“Eclipse is quickly becoming the de facto environment for developers and its popularity is increasing rapidly. Here are three excellent tutorials to expand your Eclipse skills: Help your customers use your Eclipse-based product or plug-in, by developing interactive cheat sheets. Learn the ins and outs of BIRT, a plug-in suite that allows you to extract information, analyze it, then generate report summaries and charts. Make your Perl application development run smoothly with the Eclipse EPIC plug-in, which teaches you how to develop Perl applications quickly, create a perldoc, and more.”
Pearl Applications?
Good job.
Concur
Really? I wouldn’t be surprised if more people used emacs than Eclipse. It’s a nice IDE and all, but not *that* great …
Neither is emacs, wouldn’t surprise me if more people used vi.
For professional programmers, an IDE is usually the tool of choice, whether it’s Visual Studio or Eclipse or something else.
For people using Java out in the business world, which is quite a large number these days, Eclipse is by far the market leading IDE.
“A poll of US and European companies by analyst house Forrester Research found that more than 44% were using Eclipse in some capacity, with that figure rising to as much as 75% among those using the Java programming language.”

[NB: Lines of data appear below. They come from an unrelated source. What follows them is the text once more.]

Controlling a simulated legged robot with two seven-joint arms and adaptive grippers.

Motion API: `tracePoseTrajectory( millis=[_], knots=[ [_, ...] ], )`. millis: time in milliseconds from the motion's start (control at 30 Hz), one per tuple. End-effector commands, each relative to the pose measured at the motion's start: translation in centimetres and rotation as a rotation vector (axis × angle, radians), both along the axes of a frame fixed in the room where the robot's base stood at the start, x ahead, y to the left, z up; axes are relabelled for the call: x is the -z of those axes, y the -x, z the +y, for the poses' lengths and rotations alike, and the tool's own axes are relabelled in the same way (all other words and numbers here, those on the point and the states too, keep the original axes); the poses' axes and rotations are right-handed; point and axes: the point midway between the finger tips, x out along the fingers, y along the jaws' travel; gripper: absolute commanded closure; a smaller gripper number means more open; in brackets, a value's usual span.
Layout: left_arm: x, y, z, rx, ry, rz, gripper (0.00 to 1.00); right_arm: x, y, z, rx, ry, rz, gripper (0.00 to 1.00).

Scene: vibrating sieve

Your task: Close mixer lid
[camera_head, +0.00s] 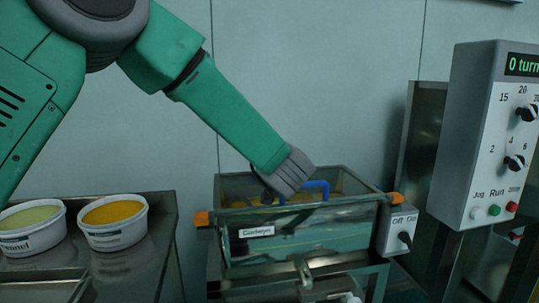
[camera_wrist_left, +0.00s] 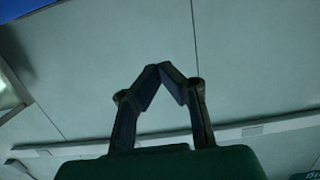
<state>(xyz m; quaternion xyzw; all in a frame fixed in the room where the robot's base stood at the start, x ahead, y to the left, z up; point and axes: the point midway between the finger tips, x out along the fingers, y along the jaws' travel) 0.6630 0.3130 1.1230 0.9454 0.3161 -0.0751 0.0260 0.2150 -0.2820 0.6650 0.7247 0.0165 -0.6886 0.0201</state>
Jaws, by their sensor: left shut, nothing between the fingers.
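The mixer (camera_head: 255,248) is a glass-sided box with a white name label on its front and orange pieces at its two front corners. A blue handle (camera_head: 318,186) shows at its top, and yellowish material is partly visible behind the rim. I cannot tell the lid's exact angle. My left arm reaches down from the upper left, and my left gripper (camera_head: 288,178) is over the mixer's top, beside the blue handle. Its fingers are mostly hidden in the head view. In the left wrist view the left gripper (camera_wrist_left: 165,70) is shut and empty, its tips together. My right gripper is not in view.
Two tubs, one pale green (camera_head: 32,228) and one orange-yellow (camera_head: 114,221), stand on a dark table (camera_head: 150,262) at left. A control box (camera_head: 463,135) with dials stands at right. A small Off/On switch box (camera_head: 398,226) is on the mixer's right side. A plain wall (camera_head: 330,70) is behind.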

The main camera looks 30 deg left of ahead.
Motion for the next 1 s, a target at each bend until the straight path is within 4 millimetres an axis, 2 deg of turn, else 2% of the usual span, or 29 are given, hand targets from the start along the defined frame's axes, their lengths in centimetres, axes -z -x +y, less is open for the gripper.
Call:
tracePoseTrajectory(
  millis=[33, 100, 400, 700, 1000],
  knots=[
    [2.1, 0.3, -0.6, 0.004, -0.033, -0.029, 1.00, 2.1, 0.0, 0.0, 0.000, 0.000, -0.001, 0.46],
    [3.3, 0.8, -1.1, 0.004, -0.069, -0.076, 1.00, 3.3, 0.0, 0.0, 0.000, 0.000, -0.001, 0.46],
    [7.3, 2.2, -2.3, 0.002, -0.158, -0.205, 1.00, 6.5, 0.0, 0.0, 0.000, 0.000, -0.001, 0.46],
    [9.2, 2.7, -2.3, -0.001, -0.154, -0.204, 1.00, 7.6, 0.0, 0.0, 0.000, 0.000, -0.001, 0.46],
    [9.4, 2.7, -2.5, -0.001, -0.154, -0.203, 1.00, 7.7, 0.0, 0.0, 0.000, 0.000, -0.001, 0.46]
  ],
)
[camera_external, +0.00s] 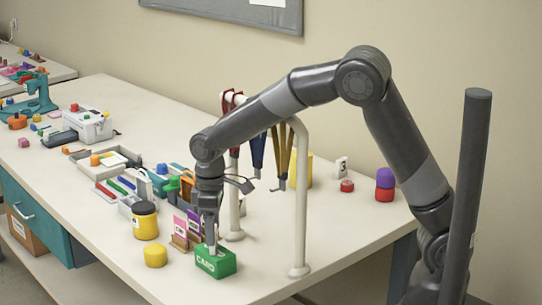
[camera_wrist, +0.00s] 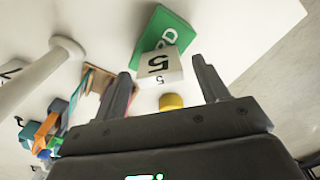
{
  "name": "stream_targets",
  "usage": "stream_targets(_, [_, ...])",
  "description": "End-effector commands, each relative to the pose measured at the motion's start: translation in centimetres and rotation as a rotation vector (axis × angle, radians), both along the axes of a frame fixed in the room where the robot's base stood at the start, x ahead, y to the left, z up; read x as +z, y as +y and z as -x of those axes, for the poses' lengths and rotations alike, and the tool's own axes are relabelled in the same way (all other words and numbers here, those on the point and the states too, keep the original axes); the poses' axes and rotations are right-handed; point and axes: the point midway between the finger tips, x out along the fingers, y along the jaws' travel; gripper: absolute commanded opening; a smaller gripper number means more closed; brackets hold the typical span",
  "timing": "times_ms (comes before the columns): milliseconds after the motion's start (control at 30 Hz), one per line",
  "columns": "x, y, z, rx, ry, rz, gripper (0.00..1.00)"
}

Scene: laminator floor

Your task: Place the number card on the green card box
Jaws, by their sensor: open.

http://www.infoconomy.com/pages/information-age/group111967.adp
Though I personally like using VIM for much of my own development, I do find Eclipse is one of the best ways to go if you’re writing something in Java. Its support for other languages via plugins such as the CDT for C/C++ is pretty good as well, but not quite where I’d switch to it for those yet. Its open and plugin-based architecture is definitely a big reason for its popularity.
Eclipse and EPIC sure put the fun back into PERL under windows. IBM’s generate your interface class from XML seemed rather hokey and there was no equivalent to Jbuilders GUI editor but once used to doing swing blindfolded it really rocked for Java programming, maybe even more productive having to design the interface on purpose rather than screwing around clicking and dragging. Oddly enough I have not tried it for C.
About the only thing I wish eclipse had is vi emulation.